Forty-four years ago, the U.S. government introduced the global navigation satellite system — what's known today as GPS. I remember attending a seminar where this amazing technology was described with speculation about its application in surveying.
The primary purpose of GPS was as a navigation system, but in its ability to solve positioning with precision, some futurist thinkers in the surveying profession could see an application, not only for the geodesist but for the land surveyor as well. To a flat-land surveyor familiar with chains and links, this was Buck Rogers stuff and highly theoretical.
In those early days from 1978 to 1985 during which the first constellation Block 1 satellites were launched, our own ACSM futurists — like Larry Hothem — were explaining to us how GPS was about to change our world.
Since then, a total of 70 satellites have been launched into the system with 32 currently in healthy orbit. GPS for the surveyor in private practice has become ubiquitous; the rest is history.
Now fast-forward to 2017 when things like quantum computing and blockchain technology are being discussed with wonder and speculation that these could be the beginning of something big, like the advent of GPS all over again.
Quantum mechanics is that branch of theoretical physics that seems to contradict everything about classical physics upon which computer technology is based. We read about quantum flexibility theory, string theory and quantum fluctuations and the new D-Wave Computer. One writer has called it "the black box that could change the world," able to process unheard of volumes of data at ever greater speeds.
As an example of the possibilities, our attention is drawn to the challenge of dealing with the so-called Big Data produced by "the internet of things." In the (theoretical) smart cities of tomorrow, thousands of sensors will collect millions of bits of data for municipal administration over everything from traffic control to voting patterns. Only the processing marvels of quantum computing, it is said, will be able to handle the information overload.
Blockchain technology is no less exciting and equally mysterious in its potential applications for us. The block chain has been described as an electronic digital auditing system in the cloud. One of its anticipated applications — aside from bitcoin and other cryptocurrencies — is a virtual cadaster-in-the-cloud in which property records will be maintained and made accessible from any location with perfect accuracy and security. Several FIG commissions have added blockchain to their areas of study.

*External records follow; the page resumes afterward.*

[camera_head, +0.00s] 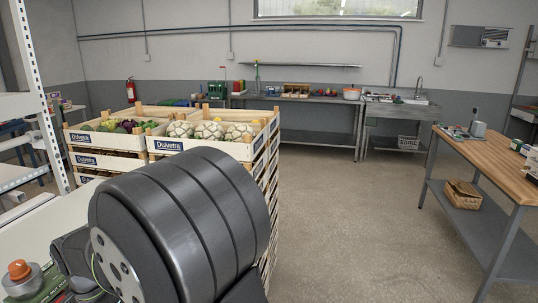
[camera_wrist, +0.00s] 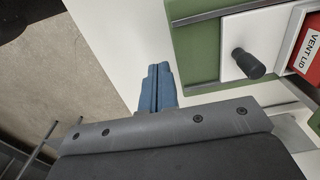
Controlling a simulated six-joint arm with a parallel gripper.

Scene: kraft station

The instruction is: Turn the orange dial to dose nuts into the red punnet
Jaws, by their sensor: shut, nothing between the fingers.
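An orange dial (camera_head: 20,268) on a round metallic base shows at the lower left of the head view, above a green surface. The dial does not show in the wrist view. My gripper (camera_wrist: 159,70) shows in the wrist view with its blue fingers together and nothing between them. It is over a white surface, left of a green-framed panel (camera_wrist: 190,45), and appears apart from it. My fingers are hidden in the head view, where my dark arm fills the lower middle. I cannot make out the red punnet or any nuts in either view.
Stacked produce crates (camera_head: 105,140) stand behind my arm. A wooden-topped bench (camera_head: 490,160) stands at the right, with open floor between.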

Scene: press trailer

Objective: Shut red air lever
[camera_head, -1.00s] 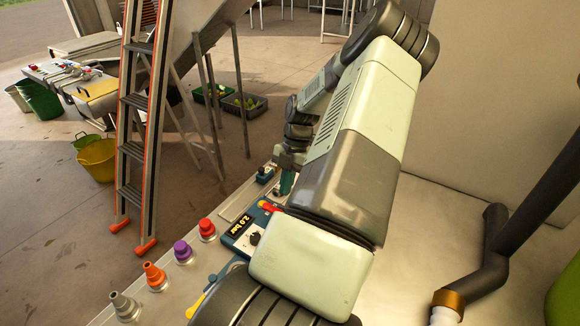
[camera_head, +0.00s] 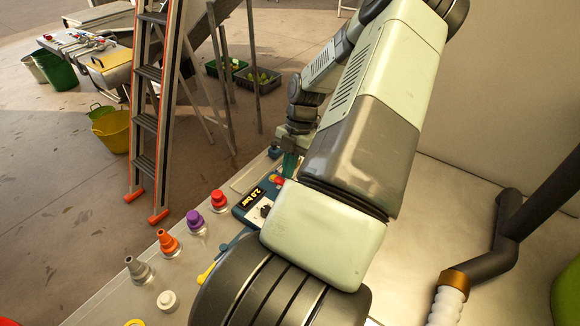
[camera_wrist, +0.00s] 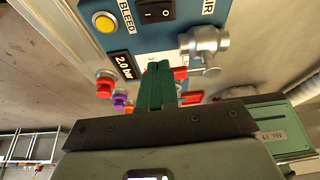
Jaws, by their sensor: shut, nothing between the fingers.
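The red air lever (camera_wrist: 181,73) shows in the wrist view as a short red piece by the silver valve (camera_wrist: 203,41), under the "AIR" label on the blue panel. In the head view, a red piece that looks like the lever (camera_head: 277,181) sticks out beside my arm at the panel's far end. My gripper's green fingers (camera_wrist: 157,85) are shut with nothing between them. They lie just left of the red piece in the wrist view; I cannot tell whether they touch it. In the head view, my gripper (camera_head: 290,166) is small and partly hidden by my arm.
Red (camera_head: 219,199), purple (camera_head: 195,219), orange (camera_head: 168,241) and grey (camera_head: 138,267) couplings stand along the trailer edge. A ladder (camera_head: 147,122) stands beyond.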

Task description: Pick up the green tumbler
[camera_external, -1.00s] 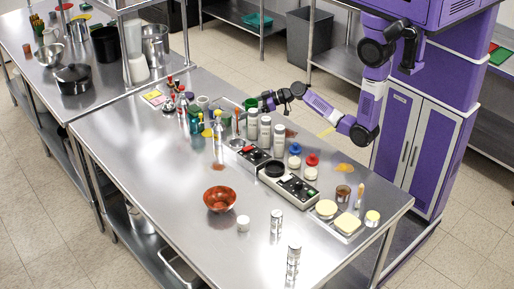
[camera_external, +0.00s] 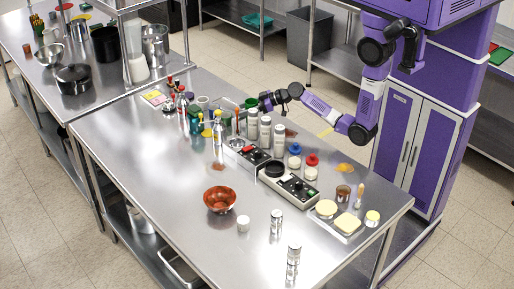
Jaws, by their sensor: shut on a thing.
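The green tumbler (camera_external: 251,103) is at the far side of the steel table, behind the row of pale shaker bottles. It is small in view and partly hidden by the things in front of it. My gripper (camera_external: 260,104) reaches in from the right, at the tumbler's right side, and is shut on it. The fingertips are too small to make out clearly. I cannot tell whether the tumbler's base touches the table.
Pale shaker bottles (camera_external: 265,132) stand close in front of my gripper. Several bottles and a teal container (camera_external: 196,124) crowd to the left. A control box (camera_external: 290,184) and a copper bowl (camera_external: 220,199) are nearer. The table's left front is clear.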

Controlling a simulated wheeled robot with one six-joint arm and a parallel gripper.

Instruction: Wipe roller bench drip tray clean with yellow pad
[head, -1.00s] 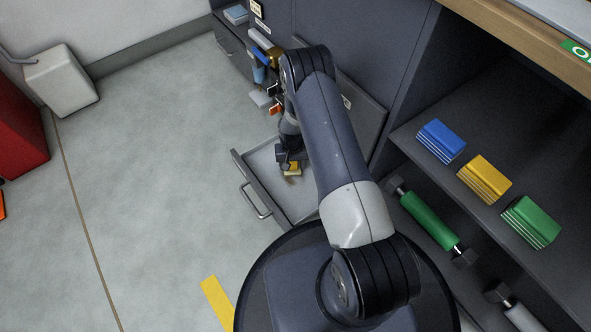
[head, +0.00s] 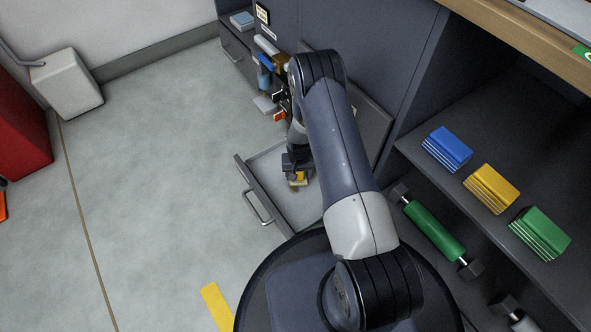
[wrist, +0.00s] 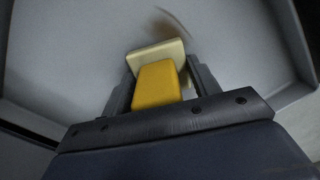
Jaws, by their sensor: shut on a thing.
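My gripper (head: 299,170) is shut on the yellow pad (head: 299,179), which is low inside the pulled-out drip tray (head: 262,206). In the wrist view the yellow pad (wrist: 158,84) sits between the fingers of my gripper (wrist: 155,85), with a paler pad face at its far end close to the tray floor. A faint brown smear (wrist: 180,24) lies on the grey tray floor (wrist: 85,50) just beyond the pad. I cannot tell whether the pad touches the floor. My arm hides part of the tray in the head view.
Blue (head: 447,148), yellow (head: 491,188) and green (head: 540,232) stacked blocks stand on the shelf at the right. A green roller (head: 434,229) lies below them. The tray's handle (head: 257,208) faces the open floor at the left. Bottles and tools hang behind my arm.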

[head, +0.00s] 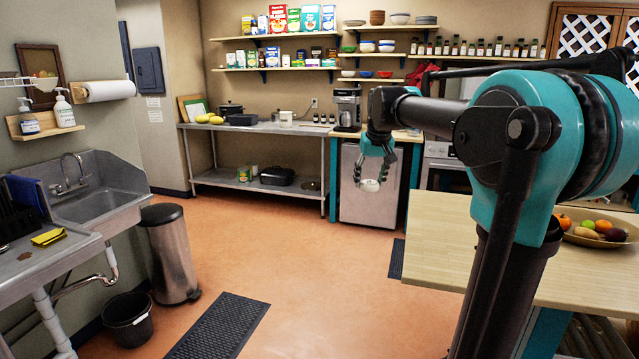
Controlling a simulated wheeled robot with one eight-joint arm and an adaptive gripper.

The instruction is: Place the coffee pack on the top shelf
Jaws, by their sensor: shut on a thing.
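My gripper (373,168) hangs in front of the counter by the coffee maker, pointing down. The top shelf (237,38) is on the back wall, up and to the left of my gripper. Boxes and packs stand close together on it, with a little bare board at its left end. My gripper is well below and apart from it.
A lower shelf (222,69) is crowded with packs and jars. A metal counter (262,127) with a pot and yellow fruit stands below. A coffee maker (346,109) is just behind my gripper. A wooden island (455,225) is at right. The middle floor is clear.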

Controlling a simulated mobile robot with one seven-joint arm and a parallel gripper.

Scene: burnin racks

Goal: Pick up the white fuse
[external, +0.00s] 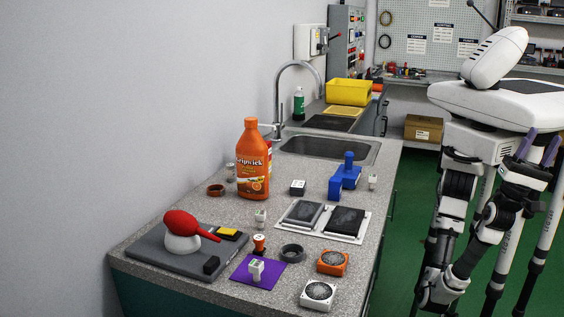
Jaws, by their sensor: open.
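Several small white pieces stand on the grey speckled counter, and I cannot tell for sure which is the white fuse. One white block (256,269) stands upright on a purple mat (272,279) near the front. Another small white piece (260,218) stands behind it, near the counter's middle. A third pale piece (373,182) stands by the right edge. My gripper (538,149), with purple fingers, is at the far right, off the counter and well apart from all of these. Its fingers are apart, and I see nothing between them.
A grey board (150,253) holds a red-and-white bulb blower (184,232). A sink (325,148) lies behind. Green floor (408,210) is clear right of the counter.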

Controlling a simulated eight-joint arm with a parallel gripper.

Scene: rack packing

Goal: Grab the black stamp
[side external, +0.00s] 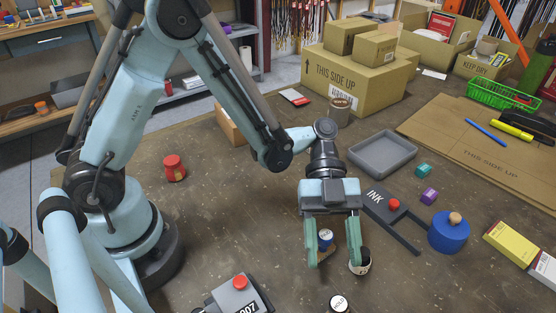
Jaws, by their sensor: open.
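My gripper (335,256) points down over the table with its two pale green fingers apart. A small item with a blue top (325,238) and a tan lower part stands by the left finger, partly covered by it. A black and white round item (360,264) is at the right finger, which overlaps it; I cannot tell if they touch. A black stamp-like piece with a white round top marked HOLD (339,303) is at the bottom edge, nearer the camera than my gripper and partly cut off.
A grey device with a red knob (240,283) stands at the front left. A red jar (174,168) is further left. A dark INK pad (378,200), a blue round pot (448,231) and a grey tray (383,154) lie right of my gripper. Cardboard boxes (355,85) stand behind.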

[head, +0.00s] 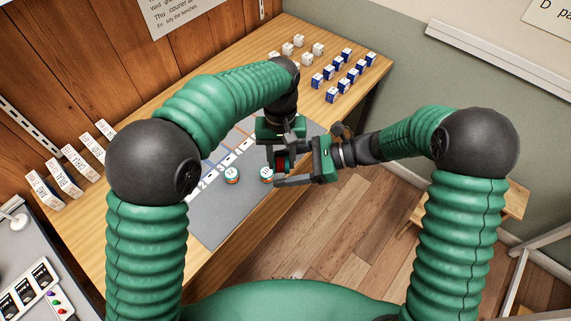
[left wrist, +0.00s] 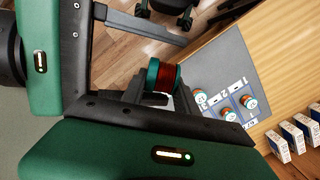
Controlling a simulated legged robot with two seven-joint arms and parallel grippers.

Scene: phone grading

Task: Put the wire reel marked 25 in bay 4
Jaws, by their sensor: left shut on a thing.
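My left gripper (head: 282,152) is shut on a wire reel (left wrist: 156,76) with teal flanges and dark red wire, held above the mat's right edge. Its marking is not readable. My right gripper (head: 290,172) is close beside it; one finger stands apart from the reel, so it looks open, though the other finger is partly hidden.
White labelled boxes (head: 62,172) stand along the wall at left. Blue and white boxes (head: 332,95) and white cubes (head: 299,40) stand at the back right. A grey station with phones (head: 25,290) is at lower left. The mat's front is clear; beyond its right side is the floor.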

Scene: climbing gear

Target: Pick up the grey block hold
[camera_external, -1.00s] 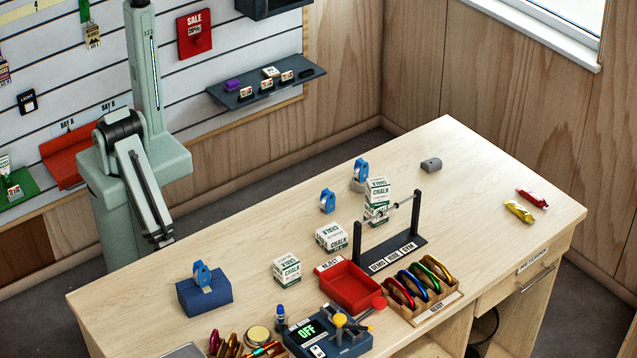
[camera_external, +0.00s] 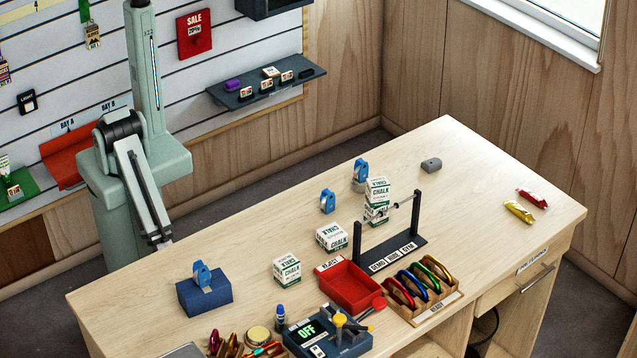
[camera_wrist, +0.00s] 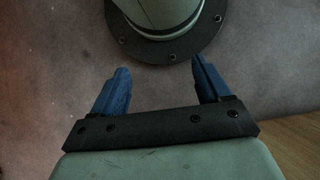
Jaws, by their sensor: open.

In the mid-1970s we watched and wondered at a technology that might or might not have relevance for the surveying profession. But with the global satellite navigation system, we could understand that measurement — a subject dear to our hearts — was part of the promise.
With quantum mechanics and block chain technology, it is more difficult to see clearly how the surveying world will be affected.
But stay tuned: Our new wave of young, tech-savvy surveyors will see it and adapt to everything new as we once did with the digital computer and GPS. And somewhere there's a young Larry Hothem who will explain it all to the rest of us.